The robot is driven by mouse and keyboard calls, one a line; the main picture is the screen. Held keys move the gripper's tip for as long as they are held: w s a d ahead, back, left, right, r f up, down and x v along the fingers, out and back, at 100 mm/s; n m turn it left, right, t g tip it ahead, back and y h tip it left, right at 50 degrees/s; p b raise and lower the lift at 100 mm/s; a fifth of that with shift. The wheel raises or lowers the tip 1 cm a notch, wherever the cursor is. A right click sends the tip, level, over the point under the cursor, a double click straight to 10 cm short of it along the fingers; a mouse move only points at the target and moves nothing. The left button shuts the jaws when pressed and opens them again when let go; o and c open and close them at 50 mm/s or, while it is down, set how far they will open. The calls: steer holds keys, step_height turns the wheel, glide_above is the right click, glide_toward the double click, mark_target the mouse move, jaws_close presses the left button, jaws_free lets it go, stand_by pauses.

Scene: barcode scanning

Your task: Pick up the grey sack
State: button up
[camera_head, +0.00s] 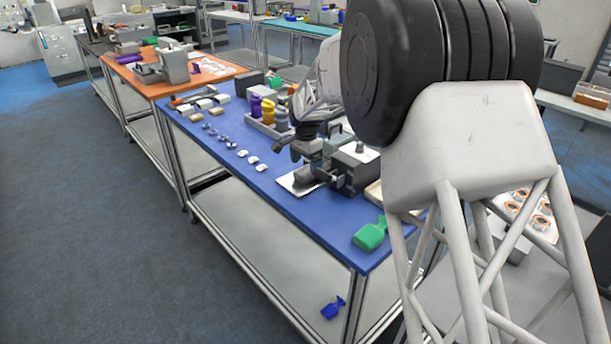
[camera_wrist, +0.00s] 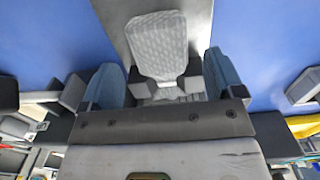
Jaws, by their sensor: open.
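The grey sack (camera_wrist: 158,45) lies on a flat metal plate (camera_wrist: 203,25) in the wrist view, its patterned broad part pointing away from me. My gripper (camera_wrist: 160,78) is open, with one finger on each side of the sack's near, narrower end. I cannot tell whether the fingers touch it. In the head view my gripper (camera_head: 307,158) is low over the plate (camera_head: 293,184) on the blue table, and the grey sack (camera_head: 309,175) shows partly beneath it.
A dark boxy device (camera_head: 354,165) stands close to the right of my gripper. A tray behind holds purple (camera_head: 255,106) and yellow (camera_head: 268,110) sacks. A green sack (camera_head: 370,235) lies near the blue table's (camera_head: 315,218) front corner; a blue sack (camera_head: 333,307) lies lower down.

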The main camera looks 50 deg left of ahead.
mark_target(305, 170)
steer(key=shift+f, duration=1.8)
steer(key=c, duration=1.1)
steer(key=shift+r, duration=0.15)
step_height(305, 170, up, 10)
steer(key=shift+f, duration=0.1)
========================================================================
→ What you have to do: Reproduce exactly the lines above starting at the line containing "Your task: Pick up the grey sack" and ending at the line containing "[camera_wrist, +0.00s]", including both, but not the pictures.

→ Correct result:
Your task: Pick up the grey sack
State: button up
[camera_head, +0.00s] 
[camera_wrist, +0.00s] 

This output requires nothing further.